Cofacilitateur de cet accord non contraignant avec Berne pendant 18 mois - à raison d'une séance par mois -, le Mexique ne comprend pas le report du soutien suisse en attendant la poursuite des discussions au Parlement. "Je suis déçu", a dit à Keystone-ATS le nouveau ministre des affaires étrangères de ce pays Marcelo Ebrard.

"Avec son engagement sur les droits de l'homme" et une tradition d'assistance contre la pauvreté et sur les migrants, "nous attendions" une autre décision, dit-il.

De son côté, le Mexique a avancé vers un dispositif supplémentaire dès lundi en annonçant le premier plan d'application du Pacte avec trois pays de la région, une zone migratoire importante. Il va notamment réaménager son approche légale pour les migrants et investir 30 milliards de dollars au sud du pays sur cinq ans.

Crédibilité mise en danger

Mais la charge la plus importante contre la Suisse aura été lancée par la Fédération internationale des Sociétés nationales de la Croix-Rouge et du Croissant-Rouge (FICR), établie à Genève. L'attitude suisse "met en danger" la crédibilité du pays sur les questions humanitaires, selon son président Francesco Rocca. Présent à Marrakech, il s'est dit "très triste".

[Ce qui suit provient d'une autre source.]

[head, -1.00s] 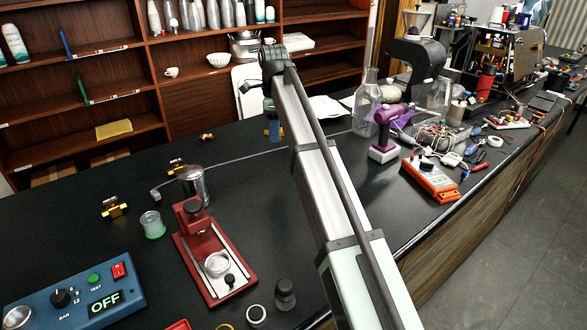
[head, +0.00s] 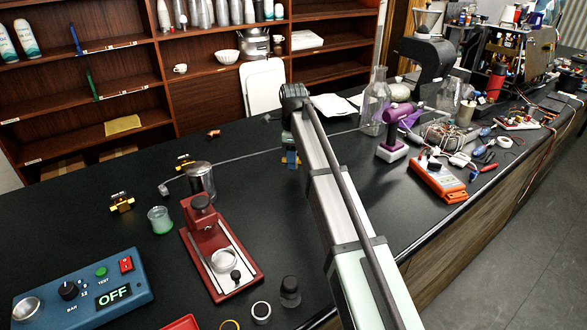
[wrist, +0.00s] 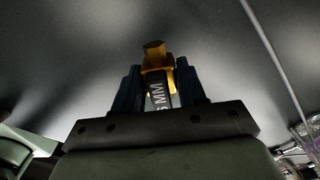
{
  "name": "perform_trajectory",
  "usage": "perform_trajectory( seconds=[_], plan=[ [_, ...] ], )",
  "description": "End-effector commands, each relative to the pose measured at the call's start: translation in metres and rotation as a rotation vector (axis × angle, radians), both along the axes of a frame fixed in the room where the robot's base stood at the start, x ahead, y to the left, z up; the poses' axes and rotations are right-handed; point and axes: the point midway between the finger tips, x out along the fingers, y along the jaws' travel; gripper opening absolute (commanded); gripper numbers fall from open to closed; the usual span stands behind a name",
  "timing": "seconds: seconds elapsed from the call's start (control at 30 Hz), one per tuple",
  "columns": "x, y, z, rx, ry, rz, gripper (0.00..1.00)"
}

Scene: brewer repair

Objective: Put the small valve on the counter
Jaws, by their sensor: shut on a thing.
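My gripper (head: 291,160) is shut on a small brass valve, which shows in the wrist view (wrist: 154,56) between two dark blue fingers. A dark label with white lettering ending in "MM" is on the held valve. I cannot tell whether the valve touches the counter. Other brass valves stand on the counter: one at the left (head: 122,203), one behind the steel cup (head: 185,162), and a smaller reddish-gold piece farther back (head: 214,133).
A steel cup (head: 202,178) with a long thin rod, a green-tinted glass (head: 160,220) and the red stand (head: 215,250) are left of my arm. A purple tool (head: 394,130) and glass flask (head: 376,100) stand to the right. Counter around my gripper looks clear.

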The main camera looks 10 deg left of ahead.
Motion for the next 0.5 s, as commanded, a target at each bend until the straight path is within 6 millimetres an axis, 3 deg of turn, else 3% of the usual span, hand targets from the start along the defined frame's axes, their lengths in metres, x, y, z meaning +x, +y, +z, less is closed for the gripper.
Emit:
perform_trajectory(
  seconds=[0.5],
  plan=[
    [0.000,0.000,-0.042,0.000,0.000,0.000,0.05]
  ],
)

Parfois, des Etats acceptent des compromis difficiles dans des négociations internationales "parce qu'ils font confiance" à celui qui les dirige, ajoute M. Rocca. "Nous faisions confiance aux Suisses" sur le Pacte sur les migrations.

Plusieurs actions controversées

"On peut attendre cela des Etats-Unis ou de l'Australie. Même de l'Italie. Mais pas des Suisses", a estimé un responsable d'une organisation internationale à Genève. D'autant plus que cette réunion vient au terme d'une séquence où les décisions de la Suisse ont été largement critiquées par les ONG internationales.

Au refus de signer le Traité d'interdiction des armes nucléaires s'est ajouté notamment celui d'attribuer un pavillon suisse au navire de sauvetage en mer Aquarius il y a quelques jours. Pour autant, la Suisse n'est elle de loin pas le seul pays qui a reporté sa décision sur le Pacte. Mais elle est ciblée davantage parce qu'elle a copiloté les négociations.

Un changement d'attitude qui avait "vraiment déçu" la Haute commissaire aux droits de l'homme Michelle Bachelet. Il est même "particulièrement regrettable" pour la secrétaire de la conférence de Marrakech, la représentante du secrétaire général de l'ONU pour la migration internationale Louise Arbour.

Les responsables onusiens ont rappelé ces derniers mois que l'accord n'est pas contraignant. De quoi énerver certaines organisations humanitaires. Le Pacte "devrait être contraignant", dit l'un de ses représentants.

ONG et syndicats "déçus"

Dans une déclaration conjointe, plus de 90 ONG et syndicats, dont quelques-uns établis en Suisse, se disent "déçus" des Etats qui se sont retirés. Mais ils ne mentionnent pas ceux, comme la Suisse, qui ont décalé leur décision.

Le Conseil fédéral souhaitait s'associer au Pacte. Mais la question a été portée sur le terrain parlementaire où la discussion s'est emballée. Le gouvernement a fini par revoir sa position et reporter son soutien, face à la volonté des Chambres fédérales de pouvoir trancher.

Plusieurs législatifs européens se sont saisis de la question. Les gouvernements ont fait preuve d'un "déficit démocratique", y compris en Suisse, selon le représentant d'une ONG internationale à l'ONU à Genève. Mais il regrette une certaine maladresse en terme de calendrier. Selon lui, "le débat aurait dû avoir lieu plus tôt".

La Suisse n'aura pas été entièrement absente au Maroc. Après avoir copiloté les négociations, son ambassadeur à l'ONU à New York Jürg Lauber, ciblé par l'UDC, a reçu un hommage, notamment du président de la conférence, le chef de la diplomatie marocaine Nasser Bourita. Celui-ci n'a en revanche pas abordé les Etats qui n'ont pas ou pas encore soutenu l'accord.